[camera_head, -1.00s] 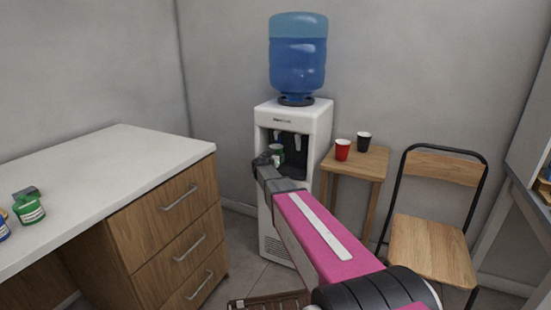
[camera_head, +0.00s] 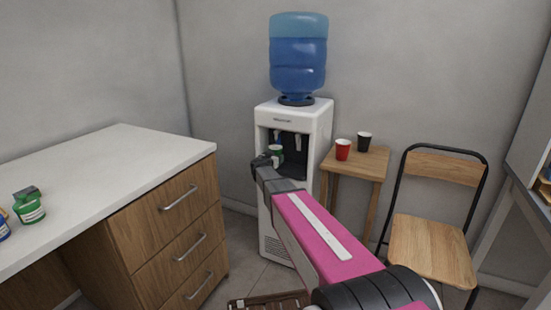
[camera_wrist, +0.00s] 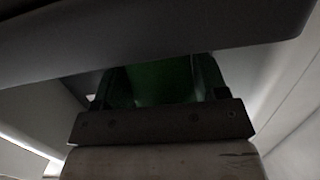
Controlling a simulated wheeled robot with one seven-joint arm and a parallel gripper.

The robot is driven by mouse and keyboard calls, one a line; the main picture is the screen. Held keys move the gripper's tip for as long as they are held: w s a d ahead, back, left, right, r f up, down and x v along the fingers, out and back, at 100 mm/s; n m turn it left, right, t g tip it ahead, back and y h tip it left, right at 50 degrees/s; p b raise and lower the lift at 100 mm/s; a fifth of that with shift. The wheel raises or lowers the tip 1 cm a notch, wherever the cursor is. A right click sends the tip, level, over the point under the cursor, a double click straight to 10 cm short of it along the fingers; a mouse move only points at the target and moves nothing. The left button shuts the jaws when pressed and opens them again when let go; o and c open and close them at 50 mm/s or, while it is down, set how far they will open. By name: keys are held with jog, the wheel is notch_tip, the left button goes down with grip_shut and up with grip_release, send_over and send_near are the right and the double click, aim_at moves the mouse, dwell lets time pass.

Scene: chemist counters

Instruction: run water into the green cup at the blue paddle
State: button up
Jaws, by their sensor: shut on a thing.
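The green cup (camera_head: 276,150) is at the dispensing recess of the white water dispenser (camera_head: 265,195), with its pale rim upward. My gripper (camera_head: 268,159) is shut on the cup. The wrist view shows the dark green cup (camera_wrist: 160,82) just beyond my gripper (camera_wrist: 160,120), partly hidden by a dark part across the top. Pale tap paddles (camera_head: 298,141) show in the recess to the right of the cup. I cannot make out the blue paddle, and I cannot tell whether the cup touches one. No water stream is visible.
A wooden stool (camera_head: 362,165) beside the dispenser holds a red cup (camera_head: 343,149) and a black cup (camera_head: 364,141). A chair (camera_head: 430,215) stands at the right. A white-topped counter (camera_head: 110,165) with drawers stands at the left, with a green container (camera_head: 29,208) on it.

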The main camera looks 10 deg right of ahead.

——————

◆ **REQUEST**
Give every line back word for word and leave the pictures out.

◆ **RESPONSE TO THE TASK**
[camera_head, -1.00s] 
[camera_head, +0.00s] 
[camera_wrist, +0.00s] 
Controlling a simulated wheeled robot with one seven-joint arm and a parallel gripper.

The robot is driven by mouse and keyboard calls, one a line; the main picture is the screen. Held keys move the gripper's tip for as long as they are held: w s a d ahead, back, left, right, r f up, down and x v along the fingers, out and back, at 100 mm/s; n m turn it left, right, t g tip it ahead, back and y h tip it left, right at 50 degrees/s; p b raise and lower the lift at 100 mm/s; a fifth of that with shift. The wheel raises or lowers the tip 1 cm a notch, wherever the cursor is. A right click sends the tip, level, over the point under the cursor, a double click straight to 10 cm short of it along the fingers; a mouse move only points at the target and moves nothing. The left button shuts the jaws when pressed and opens them again when let go; o and c open and close them at 50 mm/s or, while it is down, set how far they will open. By name: keys are held with jog, the wheel is notch_tip, the left button goes down with grip_shut and up with grip_release, send_over and send_near are the right and the double click, aim_at moves the mouse, dwell lets time pass.

Scene: chemist counters

Instruction: run water into the green cup at the blue paddle
State: button up
Jaws, by their sensor: shut on a thing.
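The green cup (camera_head: 276,150) is at the dispensing recess of the white water dispenser (camera_head: 265,195), with its pale rim upward. My gripper (camera_head: 268,159) is shut on the cup. The wrist view shows the dark green cup (camera_wrist: 160,82) just beyond my gripper (camera_wrist: 160,120), partly hidden by a dark part across the top. Pale tap paddles (camera_head: 298,141) show in the recess to the right of the cup. I cannot make out the blue paddle, and I cannot tell whether the cup touches one. No water stream is visible.
A wooden stool (camera_head: 362,165) beside the dispenser holds a red cup (camera_head: 343,149) and a black cup (camera_head: 364,141). A chair (camera_head: 430,215) stands at the right. A white-topped counter (camera_head: 110,165) with drawers stands at the left, with a green container (camera_head: 29,208) on it.

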The main camera looks 10 deg right of ahead.

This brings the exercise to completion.